適切な水管理を実施することで、根や穂の生育を促進させる効果があります。特に大切なのが田植え後と中干し後の水管理です。田植え後は水温を高めます。根の活着と生育を促進させるために、通常は3cm程度の浅水管理を実施し、低温時には6cm程度の深水にして保温します。
中干し後は入水を止めて、田面が乾く前に再び水を入れる「間断かん水」をします。「間断かん水」によって、水と酸素がしっかりと供給されて幼穂と根の発達が促進します。
穂肥(ほごえ)|窒素を追加して収量アップへ
籾を充実させるために行う追肥を穂肥といい、出穂前20日前後に葉色を確認しながら施用のタイミングを判断します。このときに窒素を補給することで、稲の光合成能力を高め、収量を増やす効果があります。施肥量は一般的に窒素成分で1〜3kgですが、品種や環境に応じ適切な量が異なるので施用前に確認が必要です。

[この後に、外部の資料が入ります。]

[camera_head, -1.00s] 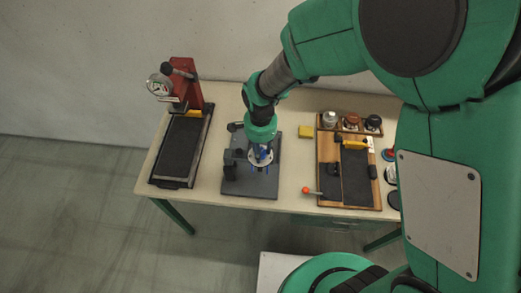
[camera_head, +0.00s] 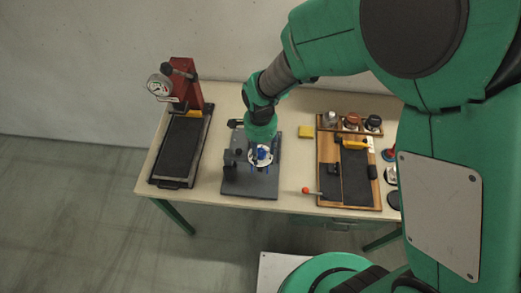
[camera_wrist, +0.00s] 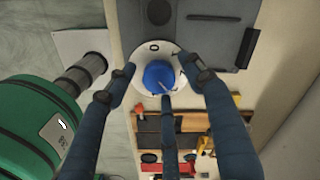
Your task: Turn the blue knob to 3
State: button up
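The blue knob (camera_wrist: 158,77) sits in the middle of a round white dial (camera_wrist: 142,53) on a dark grey board. In the head view the knob (camera_head: 262,152) shows just below my green wrist. A thin pale pinkish mark shows on the knob in the wrist view. A dark ring-shaped mark is on the dial; other markings are unreadable or hidden. My gripper (camera_wrist: 161,74) has three dark blue fingers, spread apart around the knob. A visible gap separates the fingertips from the knob, and nothing is held. Their height above the dial is unclear.
The dark grey board (camera_head: 240,186) carries black fixtures beside the dial. A red press (camera_head: 185,82) with a gauge stands at left. A yellow block (camera_head: 306,131) and a wooden tray (camera_head: 362,207) with tools lie at right.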

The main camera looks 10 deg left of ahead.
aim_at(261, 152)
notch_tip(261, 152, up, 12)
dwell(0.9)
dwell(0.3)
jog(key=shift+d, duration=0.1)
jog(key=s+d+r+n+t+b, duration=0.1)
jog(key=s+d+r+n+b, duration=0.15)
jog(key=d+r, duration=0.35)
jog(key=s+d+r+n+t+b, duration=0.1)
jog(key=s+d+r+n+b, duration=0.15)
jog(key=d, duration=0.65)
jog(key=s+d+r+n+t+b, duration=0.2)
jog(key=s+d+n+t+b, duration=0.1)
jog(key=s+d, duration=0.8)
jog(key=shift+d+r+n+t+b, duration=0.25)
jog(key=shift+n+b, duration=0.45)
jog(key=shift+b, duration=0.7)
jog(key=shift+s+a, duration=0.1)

適期収穫|刈り遅れ厳禁!一瞬のタイミングを見逃さない
適期での収穫時期を逃して刈り遅れてしまった場合は、胴割粒や白未熟粒が発生するため、品質や生産量の低下につながります。積算温度や稲の黄化率をみながら適切な時期に収穫ができるようスケジュールを調整しましょう。また、収穫後の籾の過乾燥も胴割れの原因となるため、収穫時期と合わせて注意が必要です。
さらに生産量を増やす秘訣は品種選びにあり!
栽培する品種の選び方は生産量を増やすうえでも重要です。いくら他県で実績がある品種だとしても自分の地域の環境に合わなければ意味がありません。自分が栽培する地域の環境にあった品種を選びましょう。生産量を増やす手段として、多収米の品種を栽培に挑戦してみてもいいかもしれません。近年では品種改良により食味品質も向上してきています。「つきあかり」や「あきだわら」など品質に定評がある品種もあります。
多収米についてはこちらの記事をご覧ください。
生産量を増やすメリットとデメリット
生産量の増加は良い印象がありますが、一概にそうとは言い切れません。メリットとデメリットを見比べてみましょう。メリット|生産量アップ=販売量&増収につながる可能性も
生産量を増やすメリットとして、単純に販売量を増やせる可能性が出てきます。例えば、今までは中小の取引先を専門にしていた場合でも、生産量が増加してまとまった収量が見込めれば大口の取引先と交渉できる材料になります。もし交渉がうまくいって販売先が増えれば、自ずと増収につながります。デメリット|生産量がアップしても求められるのは「おいしさ」
いくら生産量にこだわっても実際にお米を食べる消費者が求めるものは「おいしさ」です。質よりも量を無理に追い求めることで、お米の食味という重要なポイントを見落とすことにもつながりかねません。過剰な施肥などにより生産量を増やし、一時的に収益が上がったとしても、おいしくないお米を買い続ける人はいません。結果的に大切な販売先の信頼を失なってしまうかもしれません。また生産量が増えることで作業量も増える可能性があることは考慮する必要があります。作業量の増加に伴って機器の購入や人件費の増加など経費が増え、結果的に経営を圧迫することも考えられます。